• [Problem description]:
Only the span from the line containing "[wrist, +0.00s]" down to the line containing "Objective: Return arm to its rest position" is to be printed, exactly and inclusively, with pictures omitted.

---------- Raw records

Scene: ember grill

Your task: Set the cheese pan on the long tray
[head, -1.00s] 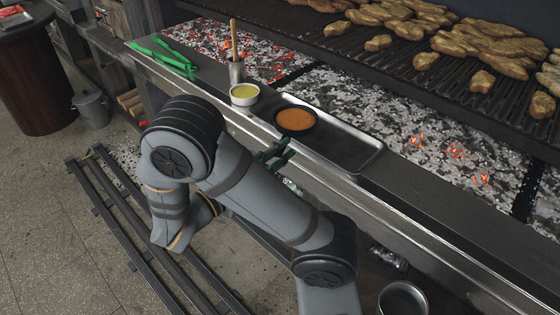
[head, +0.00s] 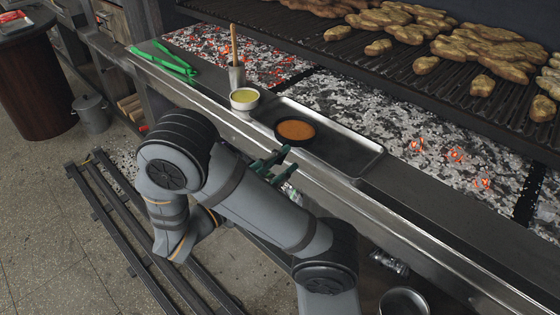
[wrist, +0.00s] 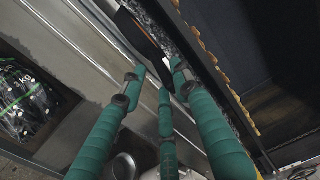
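The cheese pan (head: 295,130), a round dark pan with orange contents, appears to sit flat inside the left part of the long tray (head: 352,162), a shallow metal tray on the grill's front ledge. My gripper (head: 275,160) is at the tray's front edge, just in front of the pan. In the wrist view, its green fingers (wrist: 160,72) are spread apart, with the dark pan (wrist: 148,40) seen nearly edge-on just beyond the fingertips. I see no grip on it; whether a fingertip still touches the rim cannot be told.
A white bowl of yellow sauce (head: 244,98) stands at the tray's left end, with a metal cup holding a wooden-handled tool (head: 236,75) behind it. Green tongs (head: 165,60) lie further left. Glowing coals (head: 440,150) lie behind the ledge. The tray's right half is empty.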

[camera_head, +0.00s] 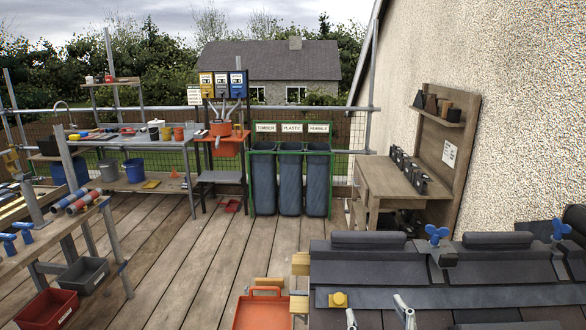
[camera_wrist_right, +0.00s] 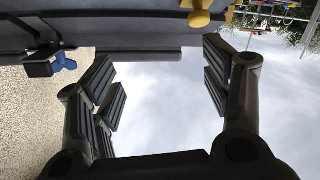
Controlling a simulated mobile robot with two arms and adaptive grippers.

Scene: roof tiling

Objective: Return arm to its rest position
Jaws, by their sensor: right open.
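My right gripper (camera_head: 378,314) shows at the bottom edge of the head view, in front of the dark tiled roof (camera_head: 410,270). Only its pale, narrow finger parts show there; the rest is cut off by the frame. In the right wrist view the right gripper (camera_wrist_right: 160,62) has its two dark fingers wide apart, with only sky and a bit of roof edge between them. It holds nothing. A yellow knob (camera_head: 338,299) sits on the roof's grey strip and also shows at the top of the wrist view (camera_wrist_right: 200,18). My left gripper is not in view.
Blue wing knobs (camera_head: 437,234) stand on the roof's ridge. An orange tray (camera_head: 262,312) lies left of the roof. A wooden workbench (camera_head: 385,182) stands against the rough wall, and a bin rack (camera_head: 250,205) behind. The plank floor (camera_head: 185,255) is clear in the middle.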

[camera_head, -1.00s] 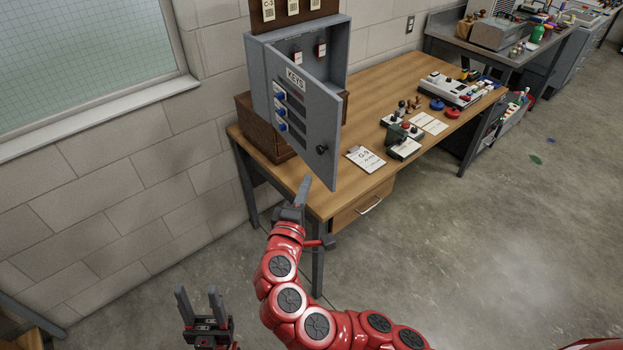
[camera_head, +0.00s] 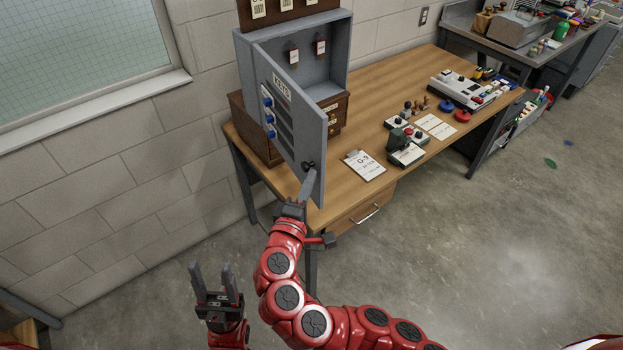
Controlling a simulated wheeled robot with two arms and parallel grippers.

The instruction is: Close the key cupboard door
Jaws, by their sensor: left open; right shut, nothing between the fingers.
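The grey key cupboard (camera_head: 340,60) stands at the back left of the wooden desk. Its door (camera_head: 300,125) stands well open, hinged on the left, with the free edge towards me. The door face shows a KEYS label (camera_head: 282,88), blue knob-like pieces and a black knob (camera_head: 308,166) low near the free edge. My right gripper (camera_head: 309,183) is shut and empty, its fingertips just below the black knob in the picture. I cannot tell if they touch the door. My left gripper (camera_head: 213,273) is open and empty, low and left, away from the cupboard.
A G-9 clipboard (camera_head: 364,166), a green-topped device (camera_head: 403,146) and a white machine (camera_head: 462,90) lie to the right. The wall is at left; the floor at right is mostly clear.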

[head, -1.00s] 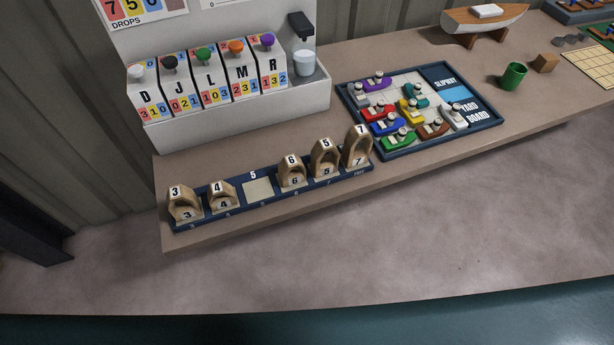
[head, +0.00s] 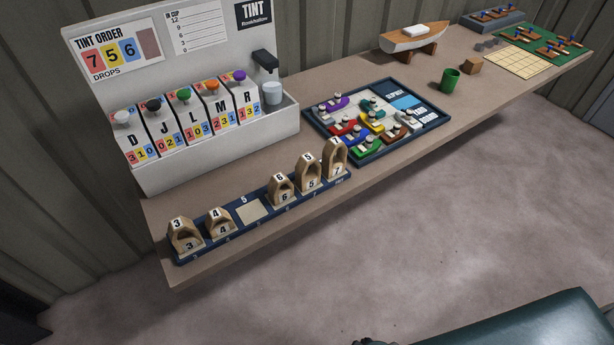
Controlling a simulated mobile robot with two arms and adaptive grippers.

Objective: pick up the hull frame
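Several arched wooden hull frames stand upright in a dark blue rack (head: 196,250) along the near left edge of the bench. From left to right they are frame 3 (head: 184,235), frame 4 (head: 218,224), frame 6 (head: 281,189), frame 5 (head: 309,173) and frame 7 (head: 335,158). The place between frame 4 and frame 6, with a 5 behind it, is an empty pale pad (head: 249,210). No gripper can be made out. Only a small dark shape shows at the bottom edge, too cut off to identify.
A tint dispenser (head: 215,137) stands behind the rack. Right of it lies a yard board (head: 435,124) with small coloured boats. A green cup (head: 450,80), a wooden block (head: 472,65) and a model boat (head: 412,40) are farther right. Open floor lies in front.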

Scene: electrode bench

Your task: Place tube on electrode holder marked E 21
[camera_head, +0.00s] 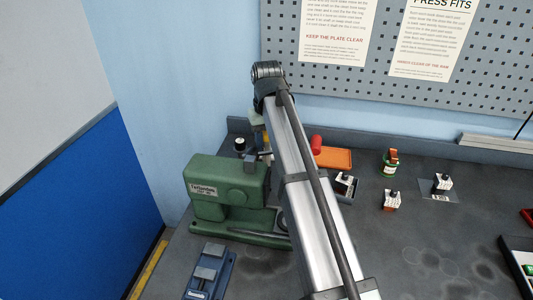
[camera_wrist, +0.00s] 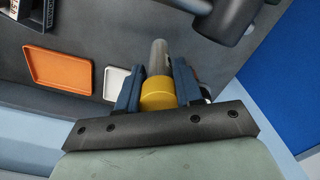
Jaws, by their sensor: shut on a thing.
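My gripper (camera_wrist: 157,88) has blue fingers on both sides of a tube with a yellow band (camera_wrist: 158,96) and a grey end (camera_wrist: 159,55). It is shut on this tube, whose grey end points away from the wrist. In the head view my gripper is mostly hidden behind my arm, near the back of the green press. Small white-and-dark labelled blocks stand on the bench: one beside my arm (camera_head: 345,184), one nearer the front (camera_head: 391,200) and one on a plate at right (camera_head: 441,183). Their markings are too small to read, so I cannot tell which is E 21.
The green press (camera_head: 228,190) stands left of my arm, with a blue vise (camera_head: 209,270) in front. A red cylinder (camera_head: 316,143) is by an orange tray (camera_head: 336,159). A white dish (camera_wrist: 117,82) shows in the wrist view. The front middle is clear.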

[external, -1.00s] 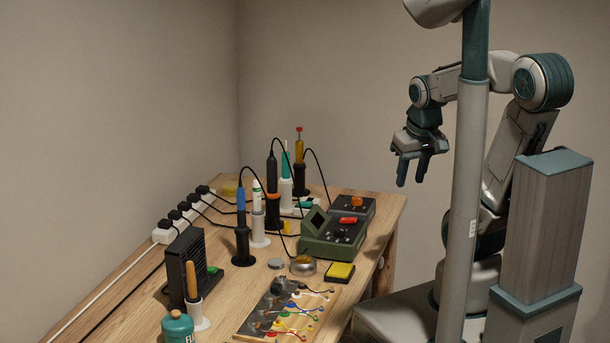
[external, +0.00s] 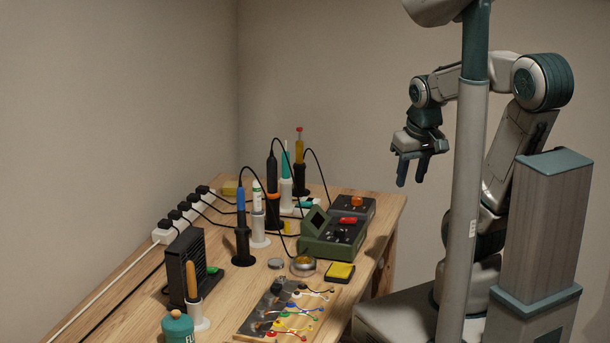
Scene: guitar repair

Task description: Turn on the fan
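The fan looks to be the black upright box (external: 181,262) with a slatted side, standing at the left part of the workbench. A green part (external: 213,270) shows low on its right side; whether it is the switch is too small to tell. I cannot see whether the fan is running. My gripper (external: 411,184) hangs in the air at the right, pointing down, beyond the bench's right edge and well away from the fan. Its two fingers are apart and nothing is between them.
The wooden bench (external: 335,201) holds soldering irons in stands, a green station (external: 333,234), a yellow sponge (external: 339,272), a metal tin (external: 303,265) and a board with coloured wires (external: 285,309). A power strip (external: 165,235) lies along the back left. A green canister (external: 177,328) stands in front.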

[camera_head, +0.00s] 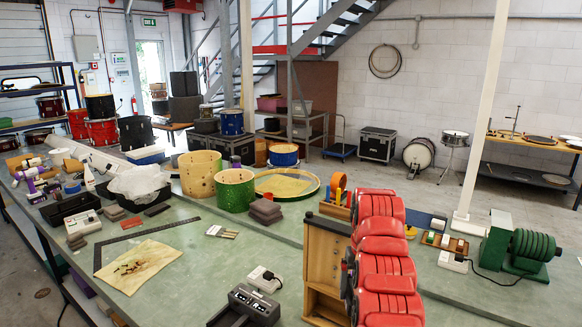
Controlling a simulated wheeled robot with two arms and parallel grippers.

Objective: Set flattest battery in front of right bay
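A dark grey charger-like device (252,303) with two lit display panels stands at the front edge of the bench, cut off by the bottom of the picture. Its bays are only partly visible. No object here can be clearly told as a battery, and I cannot tell any charge level.
The green bench top (205,255) has clear room mid-left.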

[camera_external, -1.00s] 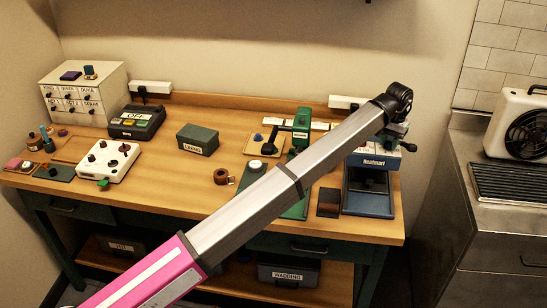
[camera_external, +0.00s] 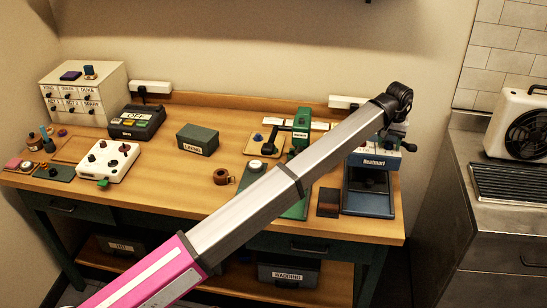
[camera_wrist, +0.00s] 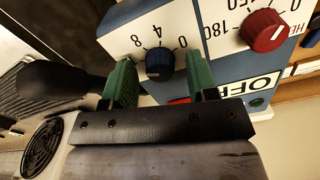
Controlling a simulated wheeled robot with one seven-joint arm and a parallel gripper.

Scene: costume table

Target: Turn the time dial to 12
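The time dial (camera_wrist: 160,65) is a dark blue knob on the white front panel of the blue heat press (camera_external: 368,196). The numbers 8, 4 and 0 show around it in the wrist view; no 12 can be read and its pointer is hard to make out. My gripper (camera_wrist: 161,78) has green fingers, one on each side of the dial. Gaps show between the fingers and the knob, so it is open around the dial. In the external view the arm's end hides most of the gripper and the dial.
A red heat dial (camera_wrist: 263,31) sits right of the time dial, close to the right finger. An OFF sign (camera_wrist: 249,86) is below it. A dark round-ended handle (camera_wrist: 62,78) is left of the fingers. A green press (camera_external: 300,130) stands left of the heat press.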

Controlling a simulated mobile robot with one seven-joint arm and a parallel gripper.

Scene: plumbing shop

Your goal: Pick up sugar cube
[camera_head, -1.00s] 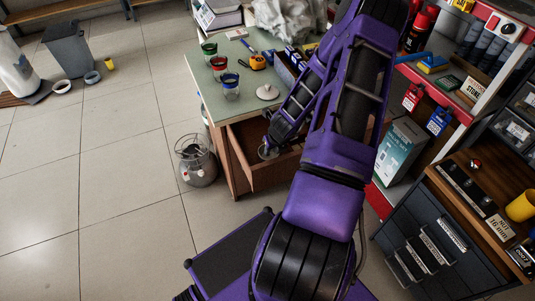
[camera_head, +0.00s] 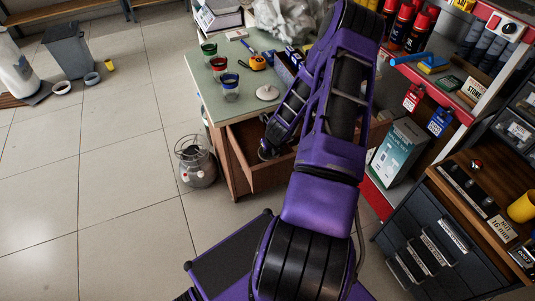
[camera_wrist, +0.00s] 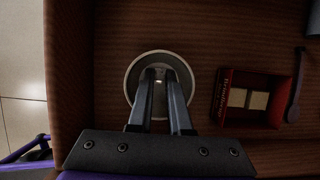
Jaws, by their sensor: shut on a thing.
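My gripper (camera_wrist: 160,76) reaches down into an open wooden drawer (camera_head: 243,152). In the wrist view its two fingers are closed in over a round, pale-rimmed dish or disc (camera_wrist: 133,83). A small pale thing (camera_wrist: 158,81) shows between the fingertips and the gripper is shut on it; too little shows to tell whether it is a sugar cube. To the right, a small red box (camera_wrist: 226,112) holds two pale square sugar cubes (camera_wrist: 258,100), apart from the fingers. In the head view, my arm hides much of the drawer.
A dark spoon-like tool (camera_wrist: 295,88) lies right of the red box.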

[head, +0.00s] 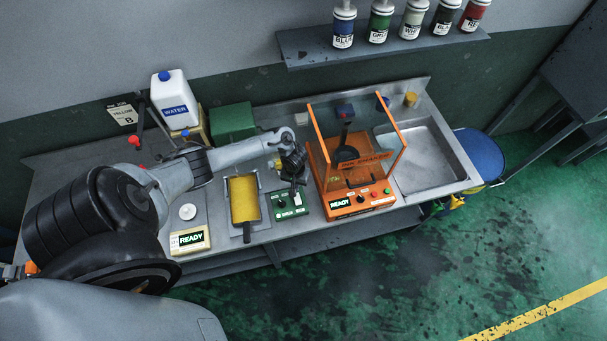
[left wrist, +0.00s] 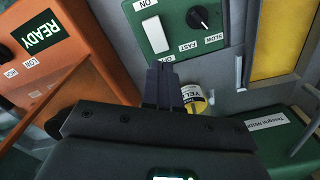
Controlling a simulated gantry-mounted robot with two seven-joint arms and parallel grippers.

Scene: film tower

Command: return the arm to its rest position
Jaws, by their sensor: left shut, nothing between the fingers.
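My left arm reaches in from the left over the steel bench (head: 60,170). My left gripper (head: 296,190) hangs above the green control box (head: 291,204), between the yellow tray and the orange machine. Its fingers are shut with nothing between them. In the left wrist view the shut fingertips (left wrist: 162,78) point toward the green box (left wrist: 172,20) with its white switch and black knob. A small container with a yellow label (left wrist: 194,97) shows partly behind the fingers. My right gripper is not in either view.
The orange machine (head: 352,202) with clear guards stands close right of my gripper, its display reading READY. The yellow tray (head: 243,198) lies close left. A white water jug (head: 174,97) stands behind the arm. A sink (head: 425,160) is at the right. Paint bottles line a shelf (head: 380,48) above.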

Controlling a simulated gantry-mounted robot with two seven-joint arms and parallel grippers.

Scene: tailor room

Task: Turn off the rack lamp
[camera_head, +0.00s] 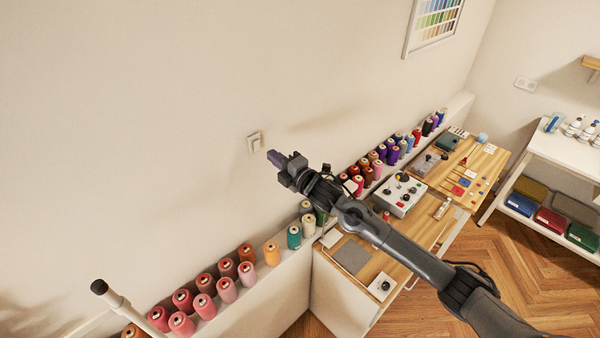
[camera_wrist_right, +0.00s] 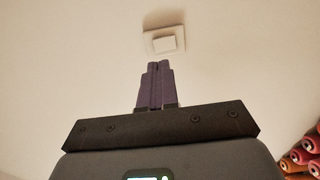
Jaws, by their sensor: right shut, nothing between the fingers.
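A small white wall switch (camera_head: 254,141) sits on the beige wall, left of the middle in the head view. It also shows at the top of the right wrist view as a pale square plate with a raised rocker (camera_wrist_right: 165,41). My right gripper (camera_head: 272,155) is shut and empty, its dark purple fingers (camera_wrist_right: 158,66) pointing at the wall just below the switch. A small gap seems to show between fingertips and plate; contact cannot be told. The rack lamp itself is not clearly in view. My left gripper is not in view.
A white ledge with several thread spools (camera_head: 245,274) runs along the wall below the switch. A wooden worktable (camera_head: 355,262) with a control box (camera_head: 398,195) stands under my right arm. A white shelf (camera_head: 563,152) is at the right. The wall around the switch is clear.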

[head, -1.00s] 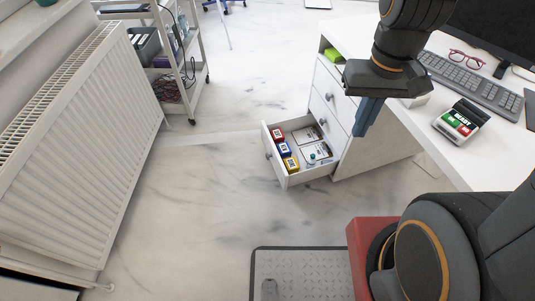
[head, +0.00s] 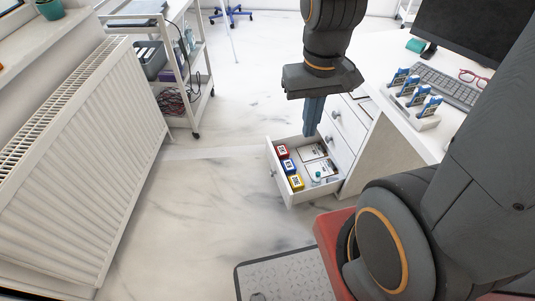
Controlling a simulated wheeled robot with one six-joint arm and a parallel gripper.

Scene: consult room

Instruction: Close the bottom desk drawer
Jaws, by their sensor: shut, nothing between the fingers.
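The bottom desk drawer (head: 308,194) is pulled out from the white desk cabinet (head: 357,140). Inside it lie small red, blue and yellow boxes (head: 289,167), some white cards and a small bottle. Its front panel (head: 271,172) with a knob faces left. My gripper (head: 313,122) points down, shut and empty, with its blue fingers over the far side of the drawer in the picture. I cannot tell whether the fingertips touch the drawer. The upper drawers look shut, partly hidden by my gripper.
A white radiator (head: 85,165) stands at the left, and a white trolley (head: 190,75) at the back left. The desk top (head: 385,98) holds a keyboard, red glasses, a monitor and a rack of blue-topped items. The floor left of the drawer (head: 205,205) is clear.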

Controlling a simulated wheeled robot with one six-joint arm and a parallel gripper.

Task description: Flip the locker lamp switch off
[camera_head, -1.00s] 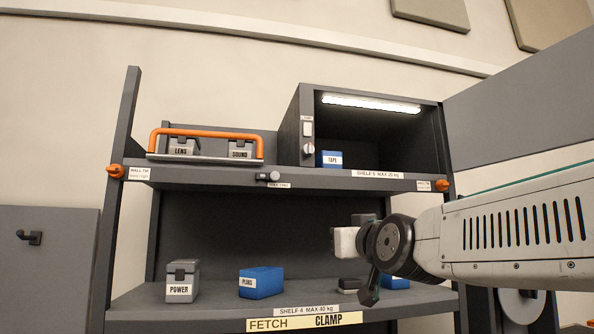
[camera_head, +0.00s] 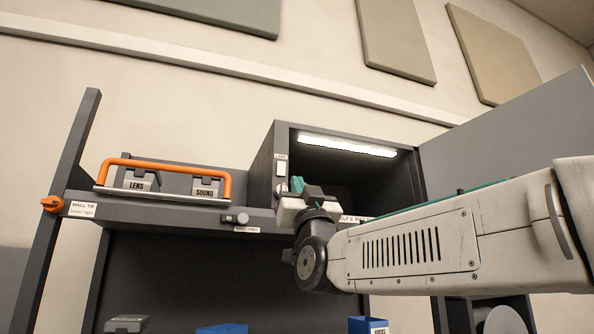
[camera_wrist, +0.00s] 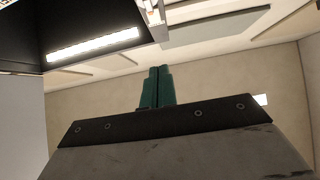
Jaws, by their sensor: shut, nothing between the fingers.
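The locker lamp switch (camera_head: 280,169) is a small white rocker on the left front post of the open locker, under a small label. The lamp (camera_head: 347,145) is a bright white strip at the locker's top, and it is lit. It also glows in the wrist view (camera_wrist: 93,45). The fingers (camera_wrist: 157,86) stand together in the wrist view; the switch is not clearly made out there.
An orange-handled carrier (camera_head: 228,187) with LENS and SOUND boxes stands on the shelf to the left. The locker door (camera_head: 500,145) stands open at the right.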

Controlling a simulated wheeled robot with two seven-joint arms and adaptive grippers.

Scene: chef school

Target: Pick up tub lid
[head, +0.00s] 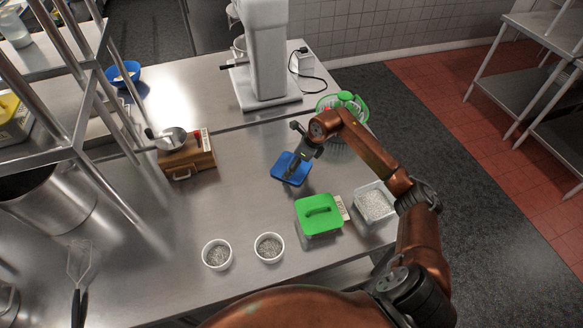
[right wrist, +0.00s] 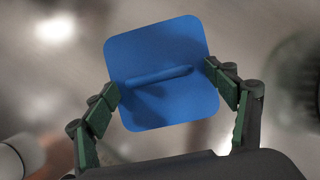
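A blue square tub lid (head: 291,168) with a raised bar handle appears on the steel table in the head view. It fills the middle of the right wrist view (right wrist: 162,72). My right gripper (head: 300,157) is over the lid, pointing down at it. In the right wrist view its two fingers (right wrist: 165,80) are spread wide, one at each side of the lid, with the handle between them. Contact with the lid's edges cannot be told. A green lid (head: 319,207) with a handle sits on a tub beside it. My left gripper is not in view.
A white tub of pale grains (head: 373,204) stands right of the green-lidded tub. Two small white bowls (head: 217,255) are at the front. A wooden box (head: 187,160), a white mixer (head: 265,50) and a green colander (head: 351,103) stand around. The table's middle left is clear.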

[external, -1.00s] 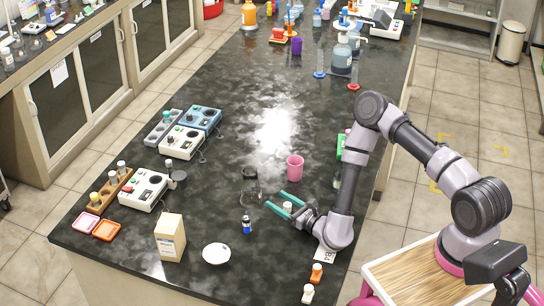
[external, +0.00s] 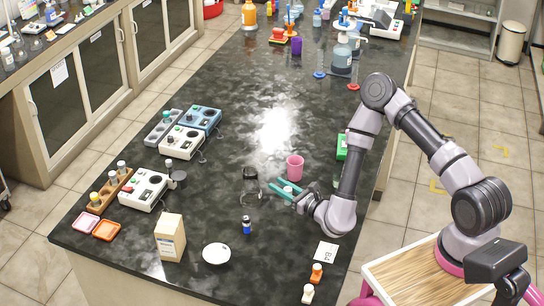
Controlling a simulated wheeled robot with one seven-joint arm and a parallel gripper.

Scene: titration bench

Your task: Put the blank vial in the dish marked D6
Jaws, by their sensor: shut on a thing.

--------------------

• [The completed task]:
[wrist, +0.00s] 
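The cheese pan (head: 295,130), a round dark pan with orange contents, appears to sit flat inside the left part of the long tray (head: 352,162), a shallow metal tray on the grill's front ledge. My gripper (head: 275,160) is at the tray's front edge, just in front of the pan. In the wrist view, its green fingers (wrist: 160,72) are spread apart, with the dark pan (wrist: 148,40) seen nearly edge-on just beyond the fingertips. I see no grip on it; whether a fingertip still touches the rim cannot be told.
A white bowl of yellow sauce (head: 244,98) stands at the tray's left end, with a metal cup holding a wooden-handled tool (head: 236,75) behind it. Green tongs (head: 165,60) lie further left. Glowing coals (head: 440,150) lie behind the ledge. The tray's right half is empty.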

[camera_head, +0.00s] 
[camera_wrist_right, +0.00s] 
Controlling a simulated mobile robot with two arms and adaptive grippers.

Scene: roof tiling

Objective: Return arm to its rest position

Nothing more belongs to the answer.